In its formal comments, AOPA pointed out that more than one third of GA aircraft cannot practically reach the altitude of the 14,500-foot overflight restriction, let alone meet FAA rules for supplemental oxygen at that altitude. “In addition,” said Bailey, “pilots finding themselves squeezed by summer thunderstorms need safe, legal escape routes. The proposed airspace doesn’t allow it.”

She added that AOPA has worked cooperatively with the National Park Service for years to preserve the park experience for ground visitors, including the current voluntary 2,000 feet agl overflight altitude that is observed by nearly all GA pilots. In addition, GA overflights do not bring litter to the parks, demand construction of roads in parklands, or cause traffic jams and pollution.

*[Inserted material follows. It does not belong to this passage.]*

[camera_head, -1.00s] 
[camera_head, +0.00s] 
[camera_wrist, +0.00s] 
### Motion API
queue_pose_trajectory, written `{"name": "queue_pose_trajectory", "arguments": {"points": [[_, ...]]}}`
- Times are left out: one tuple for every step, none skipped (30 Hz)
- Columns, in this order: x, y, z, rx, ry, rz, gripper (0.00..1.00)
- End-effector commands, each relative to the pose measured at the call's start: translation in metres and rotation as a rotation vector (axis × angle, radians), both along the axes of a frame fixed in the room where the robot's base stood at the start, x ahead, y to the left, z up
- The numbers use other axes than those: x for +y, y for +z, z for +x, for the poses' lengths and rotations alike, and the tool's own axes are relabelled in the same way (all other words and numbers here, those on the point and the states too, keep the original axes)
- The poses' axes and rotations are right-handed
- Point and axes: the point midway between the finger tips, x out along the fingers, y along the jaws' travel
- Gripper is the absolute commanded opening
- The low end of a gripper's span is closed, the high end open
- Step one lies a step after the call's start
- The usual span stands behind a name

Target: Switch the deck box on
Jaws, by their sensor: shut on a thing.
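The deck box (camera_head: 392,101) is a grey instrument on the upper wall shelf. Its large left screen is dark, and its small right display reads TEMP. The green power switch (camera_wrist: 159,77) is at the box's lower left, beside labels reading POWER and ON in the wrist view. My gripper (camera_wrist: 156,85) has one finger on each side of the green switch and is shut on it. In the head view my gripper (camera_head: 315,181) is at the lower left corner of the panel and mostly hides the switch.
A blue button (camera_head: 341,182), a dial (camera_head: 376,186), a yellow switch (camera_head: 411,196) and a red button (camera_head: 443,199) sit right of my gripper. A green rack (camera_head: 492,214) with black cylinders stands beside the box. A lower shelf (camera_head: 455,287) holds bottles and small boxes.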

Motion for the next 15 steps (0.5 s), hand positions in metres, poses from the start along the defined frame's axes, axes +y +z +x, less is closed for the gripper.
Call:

AOPA was concerned by the FAA’s proposed relocation of the SFRA’s eastern boundaries and the Desert View Flight Free Zone, bringing them to within one mile of the Sunny MOA, a very active military training area used by jet fighters. “Prudent GA pilots avoid this area when it is active,” pointed out Bailey, “and a full third of pilots surveyed say they must always treat this MOA as active because getting real-time status information is difficult.”

AOPA also opposed expansion of the Desert View Flight Free Zone beyond the boundaries of the park, telling the FAA it misused Public Law 100-91—established to restore “natural quiet” within the boundaries of the Grand Canyon National Park—by attempting to use it to address overflight of Native American lands.

AOPA led GA community opposition to the original SFRA in 1996, citing unnecessary restrictions on GA aircraft and concern over National Park Service preemption of FAA authority. Shortly after the SFRA was issued, AOPA formally petitioned the FAA for reconsideration of the rule.

The Aircraft Owners and Pilots Association, based outside Washington, D.C., represents more than 350,000 pilots who own or fly three quarters of the nation’s 192,410 GA aircraft. GA aircraft comprise 96 percent of the total U.S. civilian fleet.